The Buffy Trivia Experience is another fanservice. Basically you answer trivia questions that pop-up onscreen as you watch the motion comic. Complete all 19 issues and see if your total score earns you the ranking of Slayer. Higher level rankings earn a special bonus gift. Obviously, not being a fan, I sucked.
While Georges Jeanty did the art for the comic, Jo Chen has been doing the comic book covers, which are absolutely gorgeous. Season 8 Comic Book Covers Gallery is just that: a gallery of the covers for Season 8, all in glorious 1080p.
As for BD Live extras, there's an interview with Jo Chen on the subject of his work.
The Standard Definition DVD replicates all of the extras found on the Blu-Ray, along with it's own exclusive: the option to create your own Buffy comic with Tooncast Studio DVD-ROM.
Finally, the Blu-Ray comes with an embossed cardboard replica of the Blu-Ray cover art (guess what sticks out the most?) and a miniaturized copy of the very first issue of Season 8.
Regardless of whether you're a fan of the show or not, these extras are nice, but kinda meh. With no input by Whedon in commentary or otherwise, or input from the original cast (or the voice actors!) on their new comic book personas and stuff like that, it's kind of a miss opportunity.
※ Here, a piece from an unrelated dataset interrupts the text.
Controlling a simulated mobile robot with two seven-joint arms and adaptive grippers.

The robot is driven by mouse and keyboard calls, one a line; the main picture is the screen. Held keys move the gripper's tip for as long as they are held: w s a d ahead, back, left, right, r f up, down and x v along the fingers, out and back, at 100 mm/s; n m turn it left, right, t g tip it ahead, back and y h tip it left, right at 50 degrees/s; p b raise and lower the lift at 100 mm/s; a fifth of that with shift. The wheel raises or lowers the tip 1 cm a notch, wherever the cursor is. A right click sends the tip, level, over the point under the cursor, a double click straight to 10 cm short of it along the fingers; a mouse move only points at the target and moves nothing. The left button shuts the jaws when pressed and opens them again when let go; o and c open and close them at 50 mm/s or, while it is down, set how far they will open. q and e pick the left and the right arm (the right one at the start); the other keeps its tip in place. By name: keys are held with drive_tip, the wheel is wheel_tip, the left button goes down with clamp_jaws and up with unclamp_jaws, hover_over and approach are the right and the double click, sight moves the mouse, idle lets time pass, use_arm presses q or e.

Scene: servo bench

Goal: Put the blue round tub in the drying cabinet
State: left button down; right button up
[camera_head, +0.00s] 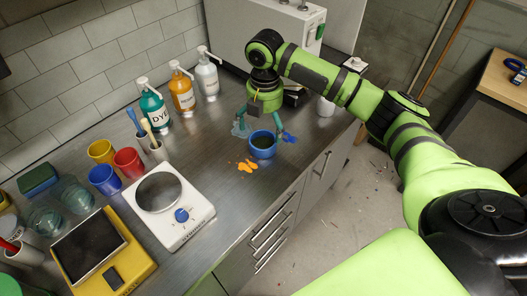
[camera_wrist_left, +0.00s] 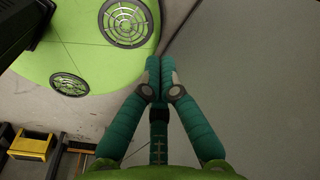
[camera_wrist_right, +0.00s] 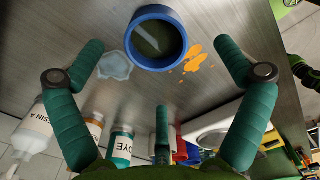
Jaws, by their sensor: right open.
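The blue round tub (camera_head: 263,150) stands upright on the metal bench, near its front edge. Its dark inside shows from above. My right gripper (camera_head: 267,122) is open just above and behind the tub. In the right wrist view the tub (camera_wrist_right: 157,62) shows beyond and between the spread fingers, with clear gaps to both. The grey box-shaped cabinet (camera_head: 240,40) at the back of the bench looks like the drying cabinet; my right arm hides part of its front. My left gripper (camera_wrist_left: 160,70) shows only in the left wrist view, fingers together and empty.
An orange spill (camera_head: 247,166) and a pale bluish patch (camera_head: 240,129) lie beside the tub. Pump bottles, including a teal dye bottle (camera_head: 153,108), line the wall. A white hotplate (camera_head: 172,217), coloured cups and a yellow device (camera_head: 103,262) fill the left side.

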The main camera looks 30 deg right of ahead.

Then again, what'd you expect from Fox?
Fans of Buffy will no doubt clamor for this set, even if they've snagged the comics. There's some great art by Georges Jeanty that brings to life the great storytelling by Joss Whedon, and the voice acting does the job of bringing the characters to life, too. While the animation might be a little strange for some, and the extras are kind of pithy, it really doesn't matter what I say, since fans will flock for it.